A Computational Environment for Multiscale Modelling

Abstract

We implement two different ab initio electronic structure methods: Hartree-Fock (HF), and quantum variational Monte Carlo (VMC). Gaussian type orbitals are used for the HF method, while the VMC framework allows more general orbital bases (including the possibility of using the optmized HF orbitals). A thorough introduction to the underlying theory of both methods is presented, and the codes are tested on selected first row atoms and simple molecules. Ground state energies are found to be in good agreement with the litterature. Secondly, a general function approximation scheme is implemented using artificial neural networks (ANN). The ANN implementation is based on the TensorFlow library developed by the Google Brain team.
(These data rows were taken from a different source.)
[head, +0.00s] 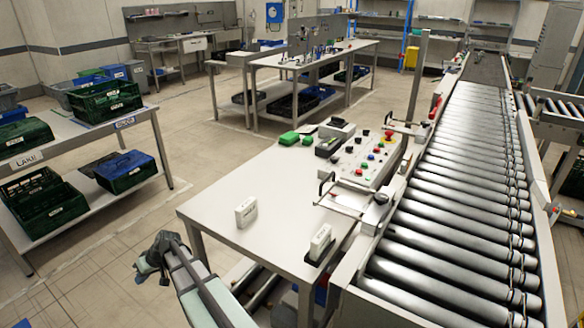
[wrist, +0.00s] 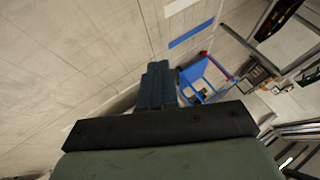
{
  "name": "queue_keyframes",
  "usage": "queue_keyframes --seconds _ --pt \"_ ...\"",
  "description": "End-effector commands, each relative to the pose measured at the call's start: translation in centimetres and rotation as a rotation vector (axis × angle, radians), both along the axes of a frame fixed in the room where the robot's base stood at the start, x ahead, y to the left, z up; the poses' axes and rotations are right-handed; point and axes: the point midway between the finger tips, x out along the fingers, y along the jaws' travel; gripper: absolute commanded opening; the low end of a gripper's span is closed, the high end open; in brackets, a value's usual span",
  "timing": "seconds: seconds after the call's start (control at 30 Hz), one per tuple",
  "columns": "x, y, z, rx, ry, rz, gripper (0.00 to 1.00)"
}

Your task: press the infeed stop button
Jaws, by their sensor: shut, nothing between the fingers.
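A grey control panel (head: 352,158) with several small red, green, yellow and black buttons stands at the far right of the white table (head: 275,200), beside the roller conveyor (head: 440,222). Its labels are too small to read, so I cannot tell which button is the infeed stop. My gripper (head: 140,272) is at the lower left in the head view, off the table's front left corner and well away from the panel. In the wrist view my gripper's fingers (wrist: 158,68) are shut together and empty, pointing at the floor. The panel is not recognisable there.
Two white blocks, one left (head: 246,212) and one right (head: 320,240), stand on the near part of the table. Green items (head: 289,138) lie at its far edge. A metal bracket (head: 345,202) is between the near table and conveyor. A crate shelf (head: 75,142) is at left.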

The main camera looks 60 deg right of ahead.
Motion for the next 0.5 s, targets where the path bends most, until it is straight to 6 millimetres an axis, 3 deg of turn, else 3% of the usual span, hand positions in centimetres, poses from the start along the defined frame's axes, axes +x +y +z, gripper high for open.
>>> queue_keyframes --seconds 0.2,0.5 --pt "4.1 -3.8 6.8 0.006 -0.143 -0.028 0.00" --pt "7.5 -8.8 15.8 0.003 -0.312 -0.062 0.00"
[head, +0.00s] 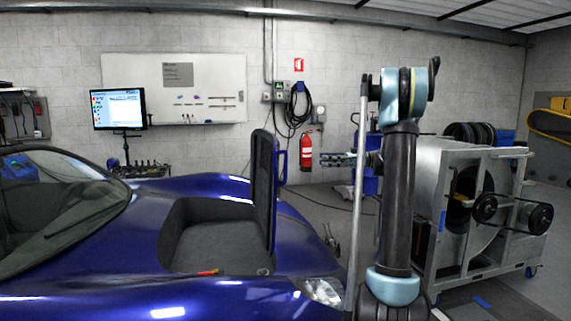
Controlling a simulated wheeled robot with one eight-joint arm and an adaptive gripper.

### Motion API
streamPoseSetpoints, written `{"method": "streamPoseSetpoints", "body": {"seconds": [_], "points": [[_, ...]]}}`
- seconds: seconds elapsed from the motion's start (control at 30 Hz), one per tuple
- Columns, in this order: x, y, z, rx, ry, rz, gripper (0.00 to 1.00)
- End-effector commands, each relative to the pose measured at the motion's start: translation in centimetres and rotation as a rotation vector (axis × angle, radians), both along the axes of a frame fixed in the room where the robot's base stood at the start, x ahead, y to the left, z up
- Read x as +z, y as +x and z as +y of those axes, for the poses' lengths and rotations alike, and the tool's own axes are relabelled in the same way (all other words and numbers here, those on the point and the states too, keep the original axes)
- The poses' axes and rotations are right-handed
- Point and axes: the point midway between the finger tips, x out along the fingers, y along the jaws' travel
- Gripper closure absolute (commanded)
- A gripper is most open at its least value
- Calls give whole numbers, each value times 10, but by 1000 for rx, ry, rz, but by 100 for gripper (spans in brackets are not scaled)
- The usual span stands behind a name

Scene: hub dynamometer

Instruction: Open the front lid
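The blue car's front lid (264,186) stands upright on its edge, swung up from the bonnet, with its dark inner face to the left. Its blue outer side shows as a narrow strip on the right. The open front compartment (212,232) is dark, carpet-lined and visible to the left of the lid. My gripper (325,159) points left and is at the height of the lid's upper half, a little to its right. A gap shows between the two in the picture. Its fingers are small here, and I cannot tell whether they are apart.
A small red and orange item (208,272) lies at the compartment's front edge. A grey wheeled dynamometer (440,215) stands to the right of my arm. A fire extinguisher (306,152) hangs on the back wall. Floor shows between car and dynamometer.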

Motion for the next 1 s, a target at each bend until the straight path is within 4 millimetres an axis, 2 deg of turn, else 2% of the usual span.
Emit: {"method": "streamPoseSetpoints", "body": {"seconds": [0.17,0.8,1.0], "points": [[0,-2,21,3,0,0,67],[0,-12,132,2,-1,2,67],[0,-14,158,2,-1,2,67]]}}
It is thoroughly tested on single and multivariable functions and subsequently shown to be able to approximate potential energy surfaces (PES) using data from the aforementioned ab initio calculations. The ANN may then be used as a force field in molecular dynamics (MD) simulations--in place of ordinary parametrized effective MD potentials--thereby successfully bridging the quantum mechanical and the microscopic regimes. Whereas traditional MD potentials require hand crafting and tuning of a parametrized functional form, the present work implements a multiscale modelling approach in which essentially no human intervention is needed. Such "parameter-free" multiscale modelling is preferable for obvious reasons: the results should be fundamentally independent of the human experimenter's ability to guess an appropriate functional form. Lastly: Showcasing the full usage of the computational framework developed, we present a simple--proof of concept--MD simulation using an ANN trained to approximate a PES.